[COLLECTED MATERIAL]
═══

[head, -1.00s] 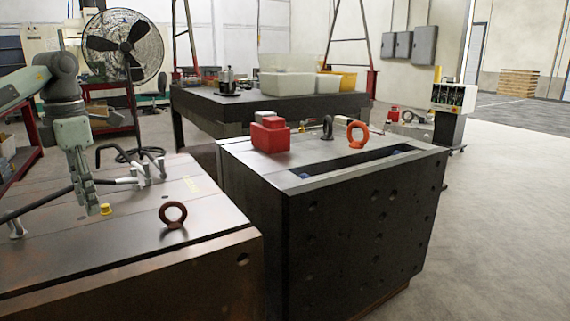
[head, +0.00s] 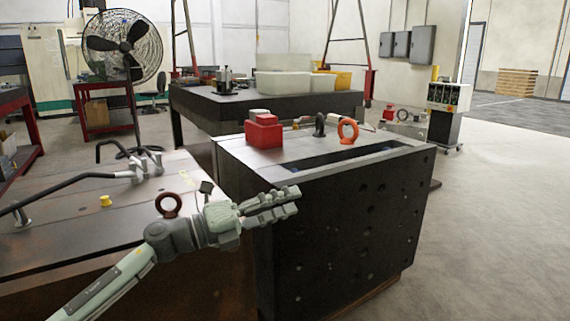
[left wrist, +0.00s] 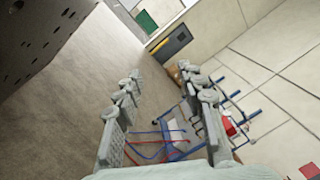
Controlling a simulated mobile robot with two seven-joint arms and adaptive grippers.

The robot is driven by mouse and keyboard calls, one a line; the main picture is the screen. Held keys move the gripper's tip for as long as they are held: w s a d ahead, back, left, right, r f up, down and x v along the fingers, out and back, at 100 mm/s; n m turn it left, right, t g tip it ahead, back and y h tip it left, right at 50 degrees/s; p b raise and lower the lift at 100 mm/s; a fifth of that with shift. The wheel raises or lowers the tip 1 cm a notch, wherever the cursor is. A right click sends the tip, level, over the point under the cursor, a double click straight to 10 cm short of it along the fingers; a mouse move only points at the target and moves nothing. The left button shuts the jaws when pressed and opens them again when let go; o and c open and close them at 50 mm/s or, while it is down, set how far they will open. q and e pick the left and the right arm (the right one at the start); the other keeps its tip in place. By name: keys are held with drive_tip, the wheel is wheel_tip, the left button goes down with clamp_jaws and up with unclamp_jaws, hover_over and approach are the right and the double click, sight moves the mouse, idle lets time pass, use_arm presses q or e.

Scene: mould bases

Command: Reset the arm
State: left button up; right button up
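My left gripper (head: 294,200) is in front of the two mould bases in the head view, its fingers pointing right. Its arm comes in from the lower left. In the left wrist view the two fingers of the gripper (left wrist: 164,88) stand apart with nothing between them but background. The left mould base (head: 80,240) is partly hidden behind my arm. The dark right mould base (head: 350,225) is partly behind the gripper's fingers. My right gripper is in neither view.
A brown eyebolt (head: 168,204), a yellow plug (head: 106,201) and black bent handles (head: 120,150) are on the left base. A red block (head: 263,134) and an orange eyebolt (head: 348,131) are on the right base. Open floor (head: 490,230) lies to the right.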

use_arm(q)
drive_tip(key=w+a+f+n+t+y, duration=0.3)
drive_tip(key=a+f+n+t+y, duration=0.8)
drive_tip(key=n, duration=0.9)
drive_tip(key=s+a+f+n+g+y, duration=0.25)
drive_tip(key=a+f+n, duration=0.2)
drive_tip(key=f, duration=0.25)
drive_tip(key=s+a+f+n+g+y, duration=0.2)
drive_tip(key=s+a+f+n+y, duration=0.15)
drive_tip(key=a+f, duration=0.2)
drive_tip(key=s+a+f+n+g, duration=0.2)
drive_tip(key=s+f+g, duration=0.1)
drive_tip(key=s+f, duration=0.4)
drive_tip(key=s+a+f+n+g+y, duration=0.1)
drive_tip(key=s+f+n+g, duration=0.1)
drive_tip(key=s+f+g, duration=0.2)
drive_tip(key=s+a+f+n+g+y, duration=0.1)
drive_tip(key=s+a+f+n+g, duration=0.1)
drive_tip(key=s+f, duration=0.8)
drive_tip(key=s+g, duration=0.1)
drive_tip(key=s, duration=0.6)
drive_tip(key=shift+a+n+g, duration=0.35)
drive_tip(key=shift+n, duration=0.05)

═══

[INSTRUCTIONS FOR THE TASK] All the lines above are to be reproduced exactly, except the pictures.

[RESPONSE]
[head, -1.00s] 
[head, +0.00s] 
[left wrist, +0.00s] 
Controlling a simulated mobile robot with two seven-joint arms and adaptive grippers.

The robot is driven by mouse and keyboard calls, one a line; the main picture is the screen. Held keys move the gripper's tip for as long as they are held: w s a d ahead, back, left, right, r f up, down and x v along the fingers, out and back, at 100 mm/s; n m turn it left, right, t g tip it ahead, back and y h tip it left, right at 50 degrees/s; p b raise and lower the lift at 100 mm/s; a fifth of that with shift. The wheel raises or lowers the tip 1 cm a notch, wherever the cursor is. A right click sends the tip, level, over the point under the cursor, a double click straight to 10 cm short of it along the fingers; a mouse move only points at the target and moves nothing. The left button shuts the jaws when pressed and opens them again when let go; o and c open and close them at 50 mm/s or, while it is down, set how far they will open. q and e pick the left and the right arm (the right one at the start); the other keeps its tip in place. By name: keys are held with drive_tip, the wheel is wheel_tip, the left button goes down with clamp_jaws and up with unclamp_jaws, hover_over and approach are the right and the double click, sight moves the mouse, idle lets time pass, use_arm presses q or e.

Scene: mould bases

Command: Reset the arm
State: left button up; right button up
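My left gripper (head: 294,200) is in front of the two mould bases in the head view, its fingers pointing right. Its arm comes in from the lower left. In the left wrist view the two fingers of the gripper (left wrist: 164,88) stand apart with nothing between them but background. The left mould base (head: 80,240) is partly hidden behind my arm. The dark right mould base (head: 350,225) is partly behind the gripper's fingers. My right gripper is in neither view.
A brown eyebolt (head: 168,204), a yellow plug (head: 106,201) and black bent handles (head: 120,150) are on the left base. A red block (head: 263,134) and an orange eyebolt (head: 348,131) are on the right base. Open floor (head: 490,230) lies to the right.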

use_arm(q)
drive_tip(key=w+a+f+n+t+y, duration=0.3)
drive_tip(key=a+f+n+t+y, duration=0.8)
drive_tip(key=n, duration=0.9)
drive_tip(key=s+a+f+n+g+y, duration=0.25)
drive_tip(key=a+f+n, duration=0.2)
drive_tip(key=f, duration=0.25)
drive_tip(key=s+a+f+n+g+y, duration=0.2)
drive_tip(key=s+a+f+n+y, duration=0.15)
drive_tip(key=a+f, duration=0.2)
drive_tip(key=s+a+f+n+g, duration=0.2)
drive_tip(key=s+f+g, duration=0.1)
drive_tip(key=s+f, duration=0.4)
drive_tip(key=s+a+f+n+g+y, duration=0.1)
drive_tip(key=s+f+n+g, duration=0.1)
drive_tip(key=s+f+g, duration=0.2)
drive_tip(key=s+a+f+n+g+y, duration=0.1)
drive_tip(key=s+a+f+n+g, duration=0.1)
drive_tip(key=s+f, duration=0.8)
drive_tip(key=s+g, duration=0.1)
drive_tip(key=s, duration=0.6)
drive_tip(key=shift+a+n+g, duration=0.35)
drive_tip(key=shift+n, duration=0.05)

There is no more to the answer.